President Bush says Congress must pass his version of a law on interrogating terror suspects or the interrogations will end.
Speaking to reporters at the White House on Friday, Mr. Bush said US intelligence agents will refuse to interrogate prisoners if there are not clear rules in a law that sets high standards, not ambiguous ones.
The president framed the interrogation debate in stark terms as he battles the US Senate over how best to treat terror suspects and bring them to justice.
On Thursday, a Senate panel rejected his plan and approved a bill that would give prisoners more legal rights than the president wants.

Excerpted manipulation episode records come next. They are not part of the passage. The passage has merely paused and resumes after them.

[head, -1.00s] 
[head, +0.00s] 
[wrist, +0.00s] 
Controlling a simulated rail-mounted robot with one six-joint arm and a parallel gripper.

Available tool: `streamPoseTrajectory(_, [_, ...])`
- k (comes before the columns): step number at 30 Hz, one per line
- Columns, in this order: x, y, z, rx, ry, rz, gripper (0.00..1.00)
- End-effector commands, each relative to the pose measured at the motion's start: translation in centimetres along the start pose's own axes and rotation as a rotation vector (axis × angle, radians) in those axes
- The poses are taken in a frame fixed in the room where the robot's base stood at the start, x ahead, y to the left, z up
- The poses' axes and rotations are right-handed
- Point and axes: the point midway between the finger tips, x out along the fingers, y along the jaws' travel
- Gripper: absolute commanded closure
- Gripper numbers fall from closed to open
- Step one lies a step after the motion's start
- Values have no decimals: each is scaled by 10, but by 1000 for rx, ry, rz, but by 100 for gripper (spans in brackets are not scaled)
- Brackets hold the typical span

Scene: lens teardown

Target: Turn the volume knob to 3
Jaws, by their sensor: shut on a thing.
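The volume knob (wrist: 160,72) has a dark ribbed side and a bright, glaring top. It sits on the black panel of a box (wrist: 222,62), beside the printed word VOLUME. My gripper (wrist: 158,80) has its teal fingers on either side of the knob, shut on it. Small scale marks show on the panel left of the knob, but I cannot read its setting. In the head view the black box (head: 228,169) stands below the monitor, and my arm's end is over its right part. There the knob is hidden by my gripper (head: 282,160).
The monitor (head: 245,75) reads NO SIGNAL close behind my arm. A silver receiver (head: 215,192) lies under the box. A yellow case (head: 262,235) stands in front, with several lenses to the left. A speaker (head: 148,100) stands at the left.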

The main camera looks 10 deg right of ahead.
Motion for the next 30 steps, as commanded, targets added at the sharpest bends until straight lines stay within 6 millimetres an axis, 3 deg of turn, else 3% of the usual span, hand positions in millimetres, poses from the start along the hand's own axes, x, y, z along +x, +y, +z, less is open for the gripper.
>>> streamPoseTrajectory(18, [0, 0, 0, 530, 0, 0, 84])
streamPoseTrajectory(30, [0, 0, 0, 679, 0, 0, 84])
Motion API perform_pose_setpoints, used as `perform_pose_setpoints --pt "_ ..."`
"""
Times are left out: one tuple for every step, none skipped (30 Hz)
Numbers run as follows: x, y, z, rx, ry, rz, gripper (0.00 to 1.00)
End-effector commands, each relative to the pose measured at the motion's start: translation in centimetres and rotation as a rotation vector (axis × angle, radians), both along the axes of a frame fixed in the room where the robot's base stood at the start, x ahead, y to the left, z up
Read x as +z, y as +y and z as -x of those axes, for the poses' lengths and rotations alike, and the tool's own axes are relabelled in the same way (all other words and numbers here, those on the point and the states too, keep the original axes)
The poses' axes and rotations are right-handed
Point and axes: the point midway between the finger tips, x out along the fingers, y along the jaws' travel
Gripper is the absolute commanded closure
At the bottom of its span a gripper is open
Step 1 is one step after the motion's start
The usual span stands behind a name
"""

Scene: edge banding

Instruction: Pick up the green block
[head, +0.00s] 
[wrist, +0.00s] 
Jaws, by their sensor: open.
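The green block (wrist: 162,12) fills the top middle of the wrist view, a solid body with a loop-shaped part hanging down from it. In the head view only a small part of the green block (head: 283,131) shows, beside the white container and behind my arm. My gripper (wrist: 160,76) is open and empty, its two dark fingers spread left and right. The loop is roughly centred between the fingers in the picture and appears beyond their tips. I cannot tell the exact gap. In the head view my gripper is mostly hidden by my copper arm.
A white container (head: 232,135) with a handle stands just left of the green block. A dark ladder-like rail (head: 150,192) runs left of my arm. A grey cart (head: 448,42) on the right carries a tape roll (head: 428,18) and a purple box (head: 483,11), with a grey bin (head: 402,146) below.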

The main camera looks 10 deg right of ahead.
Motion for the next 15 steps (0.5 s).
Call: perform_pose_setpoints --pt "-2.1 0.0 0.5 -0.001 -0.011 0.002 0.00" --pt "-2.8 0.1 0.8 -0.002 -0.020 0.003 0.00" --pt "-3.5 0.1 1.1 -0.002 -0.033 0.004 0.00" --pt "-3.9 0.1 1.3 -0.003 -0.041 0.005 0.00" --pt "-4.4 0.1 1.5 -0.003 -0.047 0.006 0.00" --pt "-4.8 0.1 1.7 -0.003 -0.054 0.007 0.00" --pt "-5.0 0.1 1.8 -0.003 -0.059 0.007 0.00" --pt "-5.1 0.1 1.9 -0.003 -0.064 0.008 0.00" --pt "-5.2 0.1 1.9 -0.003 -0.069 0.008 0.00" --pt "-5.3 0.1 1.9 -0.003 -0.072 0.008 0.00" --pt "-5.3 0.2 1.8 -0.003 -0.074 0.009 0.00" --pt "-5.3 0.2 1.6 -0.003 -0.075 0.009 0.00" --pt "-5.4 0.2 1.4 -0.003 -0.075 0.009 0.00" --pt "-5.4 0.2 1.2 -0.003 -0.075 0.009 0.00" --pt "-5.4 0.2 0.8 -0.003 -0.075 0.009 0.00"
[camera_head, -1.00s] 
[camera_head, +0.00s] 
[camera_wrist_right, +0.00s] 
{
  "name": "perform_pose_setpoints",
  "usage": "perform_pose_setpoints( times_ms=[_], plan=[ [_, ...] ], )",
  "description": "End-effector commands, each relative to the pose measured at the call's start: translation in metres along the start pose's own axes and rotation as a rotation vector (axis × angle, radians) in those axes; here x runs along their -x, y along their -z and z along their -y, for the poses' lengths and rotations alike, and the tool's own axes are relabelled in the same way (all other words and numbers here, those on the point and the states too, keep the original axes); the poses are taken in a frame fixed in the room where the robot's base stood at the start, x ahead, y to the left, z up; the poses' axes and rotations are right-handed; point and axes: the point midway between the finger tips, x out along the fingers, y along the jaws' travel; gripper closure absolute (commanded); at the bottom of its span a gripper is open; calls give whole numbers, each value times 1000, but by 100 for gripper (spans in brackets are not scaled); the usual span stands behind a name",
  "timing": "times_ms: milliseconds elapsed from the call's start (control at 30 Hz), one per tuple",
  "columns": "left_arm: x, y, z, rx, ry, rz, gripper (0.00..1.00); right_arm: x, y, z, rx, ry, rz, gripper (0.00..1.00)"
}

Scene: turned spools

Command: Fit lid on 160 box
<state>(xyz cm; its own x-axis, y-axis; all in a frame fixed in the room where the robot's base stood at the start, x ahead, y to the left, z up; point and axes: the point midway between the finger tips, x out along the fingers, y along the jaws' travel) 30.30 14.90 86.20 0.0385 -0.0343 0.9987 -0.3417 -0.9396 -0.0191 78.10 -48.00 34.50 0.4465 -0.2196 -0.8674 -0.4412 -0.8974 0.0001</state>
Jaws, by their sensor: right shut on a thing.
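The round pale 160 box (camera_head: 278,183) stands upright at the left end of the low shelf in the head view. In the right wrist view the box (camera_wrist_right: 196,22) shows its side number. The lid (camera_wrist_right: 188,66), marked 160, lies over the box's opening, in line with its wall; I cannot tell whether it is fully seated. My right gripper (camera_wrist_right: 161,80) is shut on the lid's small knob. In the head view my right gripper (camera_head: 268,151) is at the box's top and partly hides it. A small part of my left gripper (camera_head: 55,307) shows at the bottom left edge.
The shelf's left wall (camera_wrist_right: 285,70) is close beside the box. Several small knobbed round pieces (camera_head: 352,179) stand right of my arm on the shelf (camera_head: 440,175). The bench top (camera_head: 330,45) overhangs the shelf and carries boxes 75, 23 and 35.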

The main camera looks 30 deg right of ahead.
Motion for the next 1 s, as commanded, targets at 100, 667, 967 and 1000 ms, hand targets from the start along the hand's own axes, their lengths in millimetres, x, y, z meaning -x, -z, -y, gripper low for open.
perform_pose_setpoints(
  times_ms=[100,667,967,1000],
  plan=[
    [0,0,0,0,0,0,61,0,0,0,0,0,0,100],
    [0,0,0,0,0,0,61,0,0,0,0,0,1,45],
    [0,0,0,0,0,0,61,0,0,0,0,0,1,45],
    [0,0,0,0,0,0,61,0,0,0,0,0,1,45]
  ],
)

The legislation was pushed by three key senators from the president's Republican party, including committee Chairman John Warner. It also has the support of Mr. Bush's first secretary of state, Colin Powell.
Powell argues that "the world is beginning to doubt the moral basis" of the fight against terrorism. President Bush today said that argument represents "flawed logic."
Warner hinted that a compromise remains possible, but he believes the White House approach will not meet constitutional standards outlined by the U.S. Supreme Court. A full Senate vote on the bill may come as early as next week.
President Bush favors a special military commission system that he authorized several years ago. It would deny the accused access to classified information used in the case. The Supreme Court found the president had overstepped his authority in creating the system. Mr. Bush turned to Congress for legislation allowing him to proceed with his plan.
The White House also does not want to be legally bound by the rules created for the humane treatment of prisoners as outlined in the Geneva Conventions, a treaty America has signed. At the same time, the Bush administration says it will follow the principles of the convention.
The showdown between President Bush and the Republican senators comes just before key November elections, with Republicans hoping to keep control of both houses of Congress. Mr. Bush made a personal visit to Republicans in the House of Representatives on Thursday. The House has approved a bill favored by the White House.
Democrats have accused Mr. Bush of focusing on terrorism to divert attention from the war in Iraq, with many Americans becoming increasingly opposed to U.S. involvement in Iraq.